-- start of GIVEN MATERIAL --

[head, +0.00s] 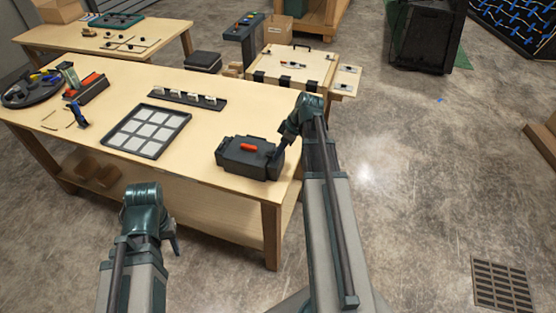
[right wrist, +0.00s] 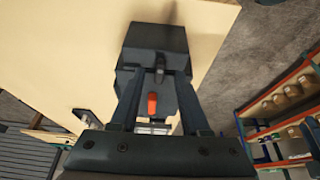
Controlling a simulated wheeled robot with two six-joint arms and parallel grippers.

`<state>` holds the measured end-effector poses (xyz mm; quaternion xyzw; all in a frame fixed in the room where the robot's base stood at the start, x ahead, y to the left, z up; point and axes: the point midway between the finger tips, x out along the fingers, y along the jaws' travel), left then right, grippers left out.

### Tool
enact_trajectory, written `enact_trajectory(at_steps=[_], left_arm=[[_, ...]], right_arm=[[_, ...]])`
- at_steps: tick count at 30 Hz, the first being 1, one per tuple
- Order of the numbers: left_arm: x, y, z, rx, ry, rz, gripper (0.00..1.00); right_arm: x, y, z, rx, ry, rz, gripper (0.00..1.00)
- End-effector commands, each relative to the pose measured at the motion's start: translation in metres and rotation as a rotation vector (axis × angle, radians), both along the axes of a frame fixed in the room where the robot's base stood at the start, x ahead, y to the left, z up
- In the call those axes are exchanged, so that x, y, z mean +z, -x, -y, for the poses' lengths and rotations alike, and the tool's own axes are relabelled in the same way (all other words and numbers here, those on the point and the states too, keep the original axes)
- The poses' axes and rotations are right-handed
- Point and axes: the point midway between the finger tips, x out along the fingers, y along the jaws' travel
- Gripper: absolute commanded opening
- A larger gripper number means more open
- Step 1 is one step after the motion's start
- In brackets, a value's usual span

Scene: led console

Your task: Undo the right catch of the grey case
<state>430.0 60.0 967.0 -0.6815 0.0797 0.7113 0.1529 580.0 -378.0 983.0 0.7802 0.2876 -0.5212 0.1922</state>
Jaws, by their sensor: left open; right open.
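The dark grey case (head: 250,157) stands shut near the right front corner of the workbench, with an orange handle (head: 249,147) on its top. My right gripper (head: 279,153) is at the right end of the case. In the right wrist view the open right gripper (right wrist: 158,78) has its fingers on both sides of a small dark part (right wrist: 160,75), which looks like the right catch. I cannot tell whether the fingers touch it. The case (right wrist: 155,42) fills the upper middle there. My left gripper (head: 172,240) is low, in front of the bench, away from the case; its fingers are mostly hidden.
The workbench (head: 215,125) also bears a tray of pale squares (head: 147,130), a dark rail with white blocks (head: 188,99) and a round dark tray of tools (head: 35,92). A pale wooden chest (head: 300,65) stands behind.

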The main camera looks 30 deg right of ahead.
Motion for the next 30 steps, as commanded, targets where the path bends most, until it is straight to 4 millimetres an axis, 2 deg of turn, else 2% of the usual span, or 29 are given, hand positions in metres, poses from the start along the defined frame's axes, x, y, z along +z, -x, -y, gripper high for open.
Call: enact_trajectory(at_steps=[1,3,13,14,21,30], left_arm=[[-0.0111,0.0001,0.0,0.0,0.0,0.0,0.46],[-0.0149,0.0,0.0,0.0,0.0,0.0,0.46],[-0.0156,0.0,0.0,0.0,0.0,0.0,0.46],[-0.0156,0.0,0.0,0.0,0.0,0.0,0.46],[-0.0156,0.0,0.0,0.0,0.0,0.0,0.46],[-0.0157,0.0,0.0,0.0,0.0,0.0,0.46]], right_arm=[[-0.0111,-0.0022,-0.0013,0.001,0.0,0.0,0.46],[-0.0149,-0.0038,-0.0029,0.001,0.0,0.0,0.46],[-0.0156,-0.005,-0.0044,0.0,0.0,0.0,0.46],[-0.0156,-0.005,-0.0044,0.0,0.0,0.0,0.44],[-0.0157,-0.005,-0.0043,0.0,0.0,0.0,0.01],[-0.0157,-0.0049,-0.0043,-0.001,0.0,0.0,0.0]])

-- end of GIVEN MATERIAL --

TASK DIRECTIONS: All of the lines above should be retyped precisely, apart from the pictures.

ANSWER IN FULL:
[head, +0.00s] 
[right wrist, +0.00s] 
Controlling a simulated wheeled robot with two six-joint arms and parallel grippers.

`<state>` holds the measured end-effector poses (xyz mm; quaternion xyzw; all in a frame fixed in the room where the robot's base stood at the start, x ahead, y to the left, z up; point and axes: the point midway between the finger tips, x out along the fingers, y along the jaws' travel), left then right, grippers left out.

### Tool
enact_trajectory, written `enact_trajectory(at_steps=[_], left_arm=[[_, ...]], right_arm=[[_, ...]])`
- at_steps: tick count at 30 Hz, the first being 1, one per tuple
- Order of the numbers: left_arm: x, y, z, rx, ry, rz, gripper (0.00..1.00); right_arm: x, y, z, rx, ry, rz, gripper (0.00..1.00)
- End-effector commands, each relative to the pose measured at the motion's start: translation in metres and rotation as a rotation vector (axis × angle, radians), both along the axes of a frame fixed in the room where the robot's base stood at the start, x ahead, y to the left, z up
- In the call those axes are exchanged, so that x, y, z mean +z, -x, -y, for the poses' lengths and rotations alike, and the tool's own axes are relabelled in the same way (all other words and numbers here, those on the point and the states too, keep the original axes)
- The poses' axes and rotations are right-handed
- Point and axes: the point midway between the finger tips, x out along the fingers, y along the jaws' travel
- Gripper: absolute commanded opening
- A larger gripper number means more open
- Step 1 is one step after the motion's start
- In brackets, a value's usual span

Scene: led console

Your task: Undo the right catch of the grey case
<state>430.0 60.0 967.0 -0.6815 0.0797 0.7113 0.1529 580.0 -378.0 983.0 0.7802 0.2876 -0.5212 0.1922</state>
Jaws, by their sensor: left open; right open.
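The dark grey case (head: 250,157) stands shut near the right front corner of the workbench, with an orange handle (head: 249,147) on its top. My right gripper (head: 279,153) is at the right end of the case. In the right wrist view the open right gripper (right wrist: 158,78) has its fingers on both sides of a small dark part (right wrist: 160,75), which looks like the right catch. I cannot tell whether the fingers touch it. The case (right wrist: 155,42) fills the upper middle there. My left gripper (head: 172,240) is low, in front of the bench, away from the case; its fingers are mostly hidden.
The workbench (head: 215,125) also bears a tray of pale squares (head: 147,130), a dark rail with white blocks (head: 188,99) and a round dark tray of tools (head: 35,92). A pale wooden chest (head: 300,65) stands behind.

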The main camera looks 30 deg right of ahead.
Motion for the next 30 steps, as commanded, targets where the path bends most, until it is straight to 4 millimetres an axis, 2 deg of turn, else 2% of the usual span, or 29 are given, hand positions in metres, poses from the start along the defined frame's axes, x, y, z along +z, -x, -y, gripper high for open.
Call: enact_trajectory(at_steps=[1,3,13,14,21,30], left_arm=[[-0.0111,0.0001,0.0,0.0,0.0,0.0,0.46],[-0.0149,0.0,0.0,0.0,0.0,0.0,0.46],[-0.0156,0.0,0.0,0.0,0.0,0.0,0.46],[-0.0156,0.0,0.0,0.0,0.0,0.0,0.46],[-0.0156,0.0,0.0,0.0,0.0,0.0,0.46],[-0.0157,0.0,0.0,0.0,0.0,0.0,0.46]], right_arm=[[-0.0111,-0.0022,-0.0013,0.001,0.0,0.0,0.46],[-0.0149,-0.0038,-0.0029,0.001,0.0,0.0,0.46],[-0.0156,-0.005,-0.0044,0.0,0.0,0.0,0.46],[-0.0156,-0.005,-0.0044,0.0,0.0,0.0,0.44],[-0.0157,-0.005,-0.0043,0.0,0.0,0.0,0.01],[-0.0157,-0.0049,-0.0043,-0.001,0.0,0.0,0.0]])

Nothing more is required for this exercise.